🗓️ Le 10 novembre 2025
🏁 Kilomètres : 411
06h du matin. J’arrive à l’entrée de l’estuaire de Taiharuru, je viens de parcourir les deux kilomètres le séparant du petit village de Pataua. Nous sommes 8 à traverser les 3 kilomètres à marée basse. L’aube apparaît en douceur avec des tons orangeâtre, le lever de soleil s’annonce chamarré. J’affectionne tout particulièrement cette atmosphère suspendue du petit matin, le silence uniquement altéré par le chant des oiseaux. J’enfile mes sandales de camp (une paire légère qui permet de ne pas utiliser les chaussures après la randonnée) pour traverser la baie, qui est constituée d’un mélange de sable et d’une sorte de terre glaise. De la mangrove entoure l’estuaire, ainsi que des collines couvertes de prés en arrière plan. En avançant dans la baie, quelques étoiles de mer jonchent le sol et de nombreuses flaques laissées par la précédente marée haute reflètent les couleurs du lever de soleil qui s’intensifie, donnant une impression de palette d’artiste traînant sur le plancher. L’horizon se met à flamboyer, les nuages flottants au-dessus donnent l’impression d’un grand brasier. D’ailleurs pour ceux qui ont suivi les actualités, un grand incendie a eu lieu 400 kilomètres plus au sud à Tongariro, brûlant 3000 hectares. Certains randonneurs de Te Araroa s’y trouvant durant le sinistre ont dû être évacués par hélicoptère. J’y passerais dans un mois environ.

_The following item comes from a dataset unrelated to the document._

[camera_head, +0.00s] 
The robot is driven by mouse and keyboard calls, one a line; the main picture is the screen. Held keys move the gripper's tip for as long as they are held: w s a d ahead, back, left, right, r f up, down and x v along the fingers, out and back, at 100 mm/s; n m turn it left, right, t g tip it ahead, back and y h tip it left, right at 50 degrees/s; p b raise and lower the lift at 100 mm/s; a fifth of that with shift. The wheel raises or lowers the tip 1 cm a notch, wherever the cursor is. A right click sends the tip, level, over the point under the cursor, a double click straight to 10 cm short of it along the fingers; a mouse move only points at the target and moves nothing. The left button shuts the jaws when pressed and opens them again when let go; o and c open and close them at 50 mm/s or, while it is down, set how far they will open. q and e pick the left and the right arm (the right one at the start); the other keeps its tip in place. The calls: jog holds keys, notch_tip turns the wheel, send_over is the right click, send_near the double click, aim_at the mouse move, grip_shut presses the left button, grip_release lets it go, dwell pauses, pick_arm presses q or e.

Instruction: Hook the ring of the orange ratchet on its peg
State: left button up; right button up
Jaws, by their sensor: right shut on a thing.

Nous traversons l’estuaire en effectuant une courbe vers l’Est, puis vers le sud. Pour en sortir, nous devons traverser une zone d’argile boueuse particulièrement odorante. J’y pénètre pieds nus, mes amis passés quelques jours auparavant m’ont prévenu que l’odeur nauséabonde leur était restée sur les chaussures durant des jours. L’enfant en moi jubile de la sensation d’y plonger ses pieds en s’enfonçant dans la boue jusqu’à mi-mollet. Chaque pas est un régale, une étrange sorte de madeleine de Proust. En sortant de l’estuaire, nous traversons une longue bande de prés ; il semble que la nature ait anticipé nos besoins, l’herbe gorgée de rosée nettoie impeccablement nos pieds. Le temps d’en atteindre le bout et je suis propre ! Nous remettons nos chaussures et nous voilà reparti en binôme avec Pablo, nous avons encore une longue journée de marché devant nous. Nous grimpons une série de collines, descendons de l’autre côté par un chemin de graviers, atteignons une plage longue de 6 kilomètres dont le bout représente notre 400ème kilomètre depuis le cap Reinga.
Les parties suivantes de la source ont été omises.